The first phase of the POC focuses on splitting the CCS request into one search request per cluster, and being able to merge the resulting search responses in one to be returned to the end user. The alternate execution mode will use the transport layer like CCS already does. This allows us to optionally serialize additional information as part of a search response without affecting the REST response of the search API. The following are the identified steps needed so far:
-
Benchmark the preliminary alternate execution mode and identify what scenarios are positively impacted and which scenarios are better off using the ordinary execution mode
-
Add missing info to
SearchResponse
returned by each cluster: no change is needed for sort by score, as the response already holds all the needed info. When sorting by field, we need to reconstruct theSortField[]
(to rebuild theTopFieldDocs
), which depends on mappings in the remote clusters. We also need the collapse field and collapse values in case field collapsing is used, which could be deducted from iterating all the hits and their fields but it's better to have them summarized in theSearcHits
likeCollapseFieldTopDocs
does. Also, for each hit we need the raw sorting values, from before they went throughDocValueFormat#format
. These bits of information need to be added to theSearchResponse
. One option could be to optionally serializeTopDocs
entirely from each cluster. Given though that most of the needed information is already available in other places, the size ofTopDocs
and the fact that it most likely cannot be used as-is in the coordinating node but it needs some modifications, we could instead serialize only the missing info as part of theSearchResponse
(Add sort and collapse info to SearchHits transport serialization #36555 & Add raw sort values to SearchSortValues transport serialization #36617) -
Make sure that all clusters involved use the same current time value when executing time-based queries. This should be defined in the coordinating node and serialized to the remote clusters (Add support for providing absolute start time to SearchRequest #37142)
-
Make it possible to disable the single shard optimization when determining shard_size for certain types of aggregations (see https://github.com/elastic/elasticsearch/blob/master/server/src/main/java/org/elasticsearch/search/aggregations/bucket/BucketUtils.java#L42). Although we may be executing against a single shard per remote cluster, we will need to merge results coming from multiple clusters hence we need to make sure that we always collect enough info from each shard and never optimize for the single shard scenario (Remove single shard optimization when suggesting shard_size #37041)
-
Add a way to provide an index prefix to each search requests, so that the
_index
field will be valued with the local index name prefixed with the cluster alias. Note that this info is not known locally, hence needs to be provided by the CCS coordinating node. This is needed for scenarios where users may be aggregating on the_index
field, or when errors from each clusters are returned and the index metadata in the exception must contain the cluster alias to know where the error comes from (Add support for local cluster alias to SearchRequest #36997) -
Add support for disabling the final reduction phase for aggregations. Terms aggregations should not be truncated, and pipeline aggs should not be executed locally in each cluster. The final reduction phase needs to be executed later by the CCS coordinating node once it has received all the results coming from the remote clusters involved. (Skip final reduction if SearchRequest holds a cluster alias #37000)
-
Allow to skip max number of buckets check in non final reduction phase, as the limit is expected to be reached much more easily when aggregations are reduced but not pruned (Enforce max_buckets limit only in the final reduction phase #36152)
-
Add support for merging multiple
SearchResponse
objects which contain all the needed info (added in the steps above) into one (Add support for merging multiple search responses into one #37566) -
Add support for alternate execution mode to
TransportSearchAction
, with one request per cluster, in which each cluster performs remote reduction. The coordinating node makes one search call per cluster and merges the search responses obtained into one, then returns it (Streamline skip_unavailable handling #37672 & Introduce ability to minimize round-trips in CCS #37828) -
enable remote reduction automatically, and add a an option to opt-out in the search request (Introduce ability to minimize round-trips in CCS #37828)
-
Introduce tests that compare results obtained from the two CCS execution modes and make sure that the output is exactly the same ( Add integration tests to verify CCS output #40038)

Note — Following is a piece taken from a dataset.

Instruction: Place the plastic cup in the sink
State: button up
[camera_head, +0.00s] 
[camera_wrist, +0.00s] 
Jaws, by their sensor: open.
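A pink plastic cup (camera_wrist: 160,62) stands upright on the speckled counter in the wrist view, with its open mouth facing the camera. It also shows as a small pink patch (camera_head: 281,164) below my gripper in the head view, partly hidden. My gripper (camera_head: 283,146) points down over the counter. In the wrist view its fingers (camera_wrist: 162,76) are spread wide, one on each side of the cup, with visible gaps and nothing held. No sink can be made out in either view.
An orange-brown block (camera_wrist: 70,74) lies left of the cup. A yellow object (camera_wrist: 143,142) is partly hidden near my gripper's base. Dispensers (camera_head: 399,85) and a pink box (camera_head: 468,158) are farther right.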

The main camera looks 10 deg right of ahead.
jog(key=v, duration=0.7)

Limitations (in all of these cases we automatically fall-back to ordinary CCS):
- scroll is not supported
- field collapsing is supported, but inner_hits cannot be properly retrieved. Inner hits are currently fetched from each cluster's coordinating node as part of the fetch phase, meaning that each remote cluster will only see its own hits. We may want to disable fetching in the remote clusters and postpone it to the last coordination step but that's a bigger change which will be evaluated later. Note that if fetching is done by the CCS node, it is no longer true that a single request is sent to each cluster, as fetching documents would require additional requests, which may end up defeating the purpose of this improvement which is all about sending one single request per cluster
- dfs_query_then_fetch outputs different scores: the dfs phase is run and its results are used to make scoring in the query phase more accurate. If each cluster runs its own dfs based on its local data and its own query phase based on such results, scoring differs.
- more_like_this query is not supported when like/unlike items need to be fetched. More like this query needs to be refactored so that it gets rewritten properly on the coordinating node, which would mean that like/unlike items would then be fetched from the coordinating node rather than on the shards. The ordinary execution mode is subject to the exact same limitation though.